Tout d’abord, que se passe-t-il réellement avec notre climat ?

L’espèce humaine vit sans doute une période de défis existentiels sans équivalent dans l’histoire. Entre autres facteurs, les scientifiques observent une extinction massive et accélérée des espèces dans le monde entier, qui a été appelée la « sixième extinction de masse ».  [1]

Cette catastrophe écologique est aggravée par le réchauffement climatique, puisque la planète est en passe d’atteindre 1,5 degré Celsius de réchauffement d’ici 2030, et 2 degrés au début des années 2040 [2] Les conséquences de ce phénomène sur la biosphère et l’humanité sont quasiment inimaginables – par exemple, un réchauffement de seulement 2 degrés pourrait exposer jusqu’à un quart de la population humaine à des phénomènes d’aridification, ou assèchement extrême [3]; et d’éminents chercheurs ont prédit que la capacité de charge de la Terre à 4 degrés de réchauffement ne serait pas supérieure à un milliard d’êtres humains.[4]

Pourquoi cela concerne-t-il les designers graphiques ?

1. Design graphique est politique, qu’on le veuille ou non.

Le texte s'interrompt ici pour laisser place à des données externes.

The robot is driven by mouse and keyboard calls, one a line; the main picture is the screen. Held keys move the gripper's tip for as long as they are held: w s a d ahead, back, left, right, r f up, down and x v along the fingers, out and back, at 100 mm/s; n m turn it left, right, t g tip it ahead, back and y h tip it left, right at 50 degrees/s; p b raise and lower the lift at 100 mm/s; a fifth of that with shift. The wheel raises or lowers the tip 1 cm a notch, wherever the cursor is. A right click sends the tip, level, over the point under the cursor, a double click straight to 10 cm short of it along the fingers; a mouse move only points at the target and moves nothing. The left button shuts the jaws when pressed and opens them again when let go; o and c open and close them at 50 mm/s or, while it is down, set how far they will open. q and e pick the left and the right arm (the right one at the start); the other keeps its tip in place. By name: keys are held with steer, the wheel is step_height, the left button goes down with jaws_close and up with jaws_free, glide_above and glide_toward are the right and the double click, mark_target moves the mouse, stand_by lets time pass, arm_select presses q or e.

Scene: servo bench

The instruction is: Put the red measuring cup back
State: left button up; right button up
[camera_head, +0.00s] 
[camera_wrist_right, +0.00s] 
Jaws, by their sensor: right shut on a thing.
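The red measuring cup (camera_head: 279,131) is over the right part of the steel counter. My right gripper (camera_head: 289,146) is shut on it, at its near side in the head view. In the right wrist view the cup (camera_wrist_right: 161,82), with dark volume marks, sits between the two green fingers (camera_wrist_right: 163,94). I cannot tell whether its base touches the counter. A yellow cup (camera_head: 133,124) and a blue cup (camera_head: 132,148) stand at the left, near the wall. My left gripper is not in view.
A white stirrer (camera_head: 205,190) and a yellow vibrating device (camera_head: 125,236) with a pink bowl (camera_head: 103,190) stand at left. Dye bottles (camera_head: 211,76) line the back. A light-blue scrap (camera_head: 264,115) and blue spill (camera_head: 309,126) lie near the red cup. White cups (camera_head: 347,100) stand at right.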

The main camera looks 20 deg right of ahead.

Il est impossible de résumer en quelques phrases la cause qui nous a menés ici. Mais il est largement reconnu que notre société capitaliste mondiale qui carbure à l’accumulation de richesses en incitant sans relâche à la production et à la consommation, et en exploitant les pauvres tout en repoussant les limites de l’environnement, a été l’un des principaux moteurs du changement climatique.[5]

Et le design graphique a marché côte à côte avec le capitalisme. Lorsqu’on examine l’histoire du design graphique et la façon dont il est devenu un concept culturel largement accepté, il n’est pas difficile de voir le lien entre la pleine expansion du capitalisme pendant et après les deux guerres mondiales, et la demande croissante de designers, ainsi que l’émergence de mouvements de design graphique dans les pays industrialisés.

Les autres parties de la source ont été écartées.